All this contrasts sharply with the Lord Jesus. He was born in a stable for animals, His parents offered the poor person’s offering for Him at birth, He was a working man, a carpenter, and He died the death of a criminal, in the degrading torture of crucifixion, a form of death reserved only for slaves and the lowest of society. Yet because of the lowness of His humiliation, He was therefore so highly exalted (Phil. 2:5-11). Because He was of our nature, therefore He was able to know fully our human experience, and on this basis we can ask God for forgiveness confidently (Heb. 4:15,16). Although Jesus was rich, for our sakes He became poor, that we through His poverty might be made rich (2 Cor. 8:9).

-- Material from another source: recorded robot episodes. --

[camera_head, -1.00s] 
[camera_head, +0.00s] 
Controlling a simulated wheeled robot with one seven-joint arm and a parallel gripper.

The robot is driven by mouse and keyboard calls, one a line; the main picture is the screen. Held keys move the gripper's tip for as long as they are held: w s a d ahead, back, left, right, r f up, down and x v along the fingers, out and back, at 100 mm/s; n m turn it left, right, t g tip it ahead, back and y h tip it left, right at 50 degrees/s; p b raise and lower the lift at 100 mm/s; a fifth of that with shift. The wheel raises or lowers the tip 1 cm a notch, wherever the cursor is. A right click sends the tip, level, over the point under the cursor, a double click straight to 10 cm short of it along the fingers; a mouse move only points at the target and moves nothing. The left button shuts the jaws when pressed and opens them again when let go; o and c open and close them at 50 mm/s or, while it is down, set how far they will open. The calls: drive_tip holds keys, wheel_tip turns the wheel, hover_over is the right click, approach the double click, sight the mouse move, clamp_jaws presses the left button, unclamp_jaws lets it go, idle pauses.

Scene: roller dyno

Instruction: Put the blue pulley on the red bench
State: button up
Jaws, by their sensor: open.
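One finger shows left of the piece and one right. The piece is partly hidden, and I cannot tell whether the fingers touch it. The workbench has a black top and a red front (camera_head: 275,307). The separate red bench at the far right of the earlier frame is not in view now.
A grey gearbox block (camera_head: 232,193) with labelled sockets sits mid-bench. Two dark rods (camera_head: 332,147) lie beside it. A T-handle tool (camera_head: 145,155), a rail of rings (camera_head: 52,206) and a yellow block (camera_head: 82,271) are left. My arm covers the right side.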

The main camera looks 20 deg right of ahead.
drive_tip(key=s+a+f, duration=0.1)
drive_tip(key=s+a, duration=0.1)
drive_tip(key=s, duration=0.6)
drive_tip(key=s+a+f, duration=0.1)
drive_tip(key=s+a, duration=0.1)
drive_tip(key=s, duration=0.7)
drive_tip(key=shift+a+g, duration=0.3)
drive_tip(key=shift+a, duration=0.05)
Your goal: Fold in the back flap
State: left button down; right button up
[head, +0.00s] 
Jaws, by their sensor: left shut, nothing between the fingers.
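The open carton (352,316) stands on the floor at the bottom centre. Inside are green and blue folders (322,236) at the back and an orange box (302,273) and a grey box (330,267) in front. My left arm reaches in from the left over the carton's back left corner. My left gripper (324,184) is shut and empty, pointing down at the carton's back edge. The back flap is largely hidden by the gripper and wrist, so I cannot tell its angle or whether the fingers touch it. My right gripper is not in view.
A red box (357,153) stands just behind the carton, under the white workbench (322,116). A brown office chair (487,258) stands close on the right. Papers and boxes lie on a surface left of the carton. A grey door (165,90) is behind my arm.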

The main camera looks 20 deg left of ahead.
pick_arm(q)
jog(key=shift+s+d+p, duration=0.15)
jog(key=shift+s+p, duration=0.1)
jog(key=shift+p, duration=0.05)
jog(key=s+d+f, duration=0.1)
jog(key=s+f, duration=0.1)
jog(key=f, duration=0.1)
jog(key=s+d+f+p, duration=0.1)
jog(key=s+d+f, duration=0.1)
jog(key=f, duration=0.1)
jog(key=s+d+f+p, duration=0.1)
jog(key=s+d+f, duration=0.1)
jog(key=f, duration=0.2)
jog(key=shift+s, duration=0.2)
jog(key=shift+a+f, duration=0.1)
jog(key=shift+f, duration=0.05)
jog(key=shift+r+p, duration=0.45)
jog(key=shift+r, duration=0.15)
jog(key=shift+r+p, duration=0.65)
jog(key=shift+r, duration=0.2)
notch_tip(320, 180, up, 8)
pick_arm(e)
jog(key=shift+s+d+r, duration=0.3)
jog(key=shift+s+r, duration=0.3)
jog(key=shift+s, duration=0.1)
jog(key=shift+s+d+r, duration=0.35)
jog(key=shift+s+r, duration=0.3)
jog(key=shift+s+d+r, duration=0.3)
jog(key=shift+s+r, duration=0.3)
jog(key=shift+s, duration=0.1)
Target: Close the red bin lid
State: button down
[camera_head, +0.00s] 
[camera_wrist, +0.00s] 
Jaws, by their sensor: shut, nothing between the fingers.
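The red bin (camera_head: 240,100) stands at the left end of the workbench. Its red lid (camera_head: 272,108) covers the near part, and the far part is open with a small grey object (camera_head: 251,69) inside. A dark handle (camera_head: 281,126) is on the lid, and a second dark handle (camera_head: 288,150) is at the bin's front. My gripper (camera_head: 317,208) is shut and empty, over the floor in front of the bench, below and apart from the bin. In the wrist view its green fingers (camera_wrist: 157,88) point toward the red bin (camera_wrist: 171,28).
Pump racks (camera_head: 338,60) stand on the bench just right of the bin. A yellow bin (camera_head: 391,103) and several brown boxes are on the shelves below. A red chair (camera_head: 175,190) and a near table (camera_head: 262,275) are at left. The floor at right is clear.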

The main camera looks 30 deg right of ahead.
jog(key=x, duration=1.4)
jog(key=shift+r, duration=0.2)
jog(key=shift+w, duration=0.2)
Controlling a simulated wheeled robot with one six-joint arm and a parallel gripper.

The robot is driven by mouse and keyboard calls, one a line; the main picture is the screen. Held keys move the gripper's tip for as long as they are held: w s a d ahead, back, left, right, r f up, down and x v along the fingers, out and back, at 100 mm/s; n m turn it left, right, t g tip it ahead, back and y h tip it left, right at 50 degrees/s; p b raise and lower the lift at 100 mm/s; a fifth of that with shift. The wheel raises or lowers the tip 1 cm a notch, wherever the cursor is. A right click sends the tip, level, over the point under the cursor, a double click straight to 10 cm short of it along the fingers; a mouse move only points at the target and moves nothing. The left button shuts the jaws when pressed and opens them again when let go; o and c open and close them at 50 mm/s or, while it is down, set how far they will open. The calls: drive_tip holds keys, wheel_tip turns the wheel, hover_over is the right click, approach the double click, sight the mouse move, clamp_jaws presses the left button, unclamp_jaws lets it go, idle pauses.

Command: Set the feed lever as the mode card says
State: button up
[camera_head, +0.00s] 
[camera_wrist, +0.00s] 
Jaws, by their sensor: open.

Buddha is a `Saviour' only in the sense that he shows men how to save themselves, by actually following to the end the Path trodden and shown by him. According to the Bible, there is none truly just, not one (Rom. 3:10). All have been “concluded under sin” (Rom. 3:22 ) (Gal 3:22). Mankind therefore cannot save himself. Just consider Paul’s passion in Rom. 7:15-25 “For what I am doing I do not understand. For what I will to do, that I do not practice; but what I hate, that I do. If, then, I do what I will not to do, I agree with the law that it is good. But now, it is no longer I who do it, but sin that dwells in me. For I know that in me (that is, in my flesh) nothing good dwells; for to will is present with me, but how to perform what is good I do not find. For the good that I will to do, I do not do; but the evil I will not to do, that I practice. Now if I do what I will not to do, it is no longer I who do it, but sin that dwells in me. I find then a law, that evil is present with me, the one who wills to do good. For I delight in the law of God according to the inward man. But I see another law in my members, warring against the law of my mind, and bringing me into captivity to the law of sin which is in my members. O wretched man that I am! Who will deliver me from this body of death? I thank God – through Jesus Christ our Lord! So then, with the mind I myself serve the law of God, but with the flesh the law of sin.”

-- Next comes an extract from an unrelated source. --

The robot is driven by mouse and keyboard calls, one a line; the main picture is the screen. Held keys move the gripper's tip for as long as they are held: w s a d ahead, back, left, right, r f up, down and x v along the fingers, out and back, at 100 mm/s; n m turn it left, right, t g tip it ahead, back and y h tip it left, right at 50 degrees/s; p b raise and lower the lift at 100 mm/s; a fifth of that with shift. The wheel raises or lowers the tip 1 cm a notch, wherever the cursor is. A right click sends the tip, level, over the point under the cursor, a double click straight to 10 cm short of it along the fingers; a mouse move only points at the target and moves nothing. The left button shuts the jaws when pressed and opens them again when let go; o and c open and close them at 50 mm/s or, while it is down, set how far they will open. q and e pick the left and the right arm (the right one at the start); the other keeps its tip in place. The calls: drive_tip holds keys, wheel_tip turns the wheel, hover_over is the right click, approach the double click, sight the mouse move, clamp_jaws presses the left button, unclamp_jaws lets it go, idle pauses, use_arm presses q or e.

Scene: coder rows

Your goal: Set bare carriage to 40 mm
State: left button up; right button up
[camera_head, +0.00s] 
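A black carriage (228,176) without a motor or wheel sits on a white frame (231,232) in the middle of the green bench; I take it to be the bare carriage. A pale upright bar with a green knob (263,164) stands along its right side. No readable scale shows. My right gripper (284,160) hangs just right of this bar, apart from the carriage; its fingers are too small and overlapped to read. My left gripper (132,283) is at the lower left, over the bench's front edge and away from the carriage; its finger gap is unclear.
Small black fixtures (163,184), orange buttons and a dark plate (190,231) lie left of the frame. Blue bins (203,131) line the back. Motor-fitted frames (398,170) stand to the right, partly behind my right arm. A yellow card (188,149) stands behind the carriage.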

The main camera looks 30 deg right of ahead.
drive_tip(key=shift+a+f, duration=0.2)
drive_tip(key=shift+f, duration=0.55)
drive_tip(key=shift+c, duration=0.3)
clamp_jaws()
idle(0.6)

Surely you feel an echo of yourself here? The answer to this cry from the heart is in Jesus Christ- not in human beings saving themselves. ‘Jesus’ means saviour. Either Buddha or Jesus is our Saviour. Some Buddhists claim that Christianity is compatible with Buddhism. Yet clearly it isn’t. Where is Buddha now? Is he saved? What does that salvation mean for him? Is there any evidence that he conquered death? Seeing that sin brings death, how then did Buddha conquer sin and death? Did Buddha ever sin? The Buddhist is always nervous about these questions because he or she chooses not to face up to the real implications of the concept of sin- which scarcely exists in Buddhism.

A positive karma is seen to have the power of purification or punya. But it is surely apparent that the power of self-cleansing is not within us. What is required is the blood of Jesus to purify us (1 Jn 1:7). He, as our representative, with all our pain and our hunger as humans, never sinned, and was resurrected to eternal life. And we have the hope of sharing the salvation He now experiences, as a result of His death purifying us in that God forgives us our sins because of Him.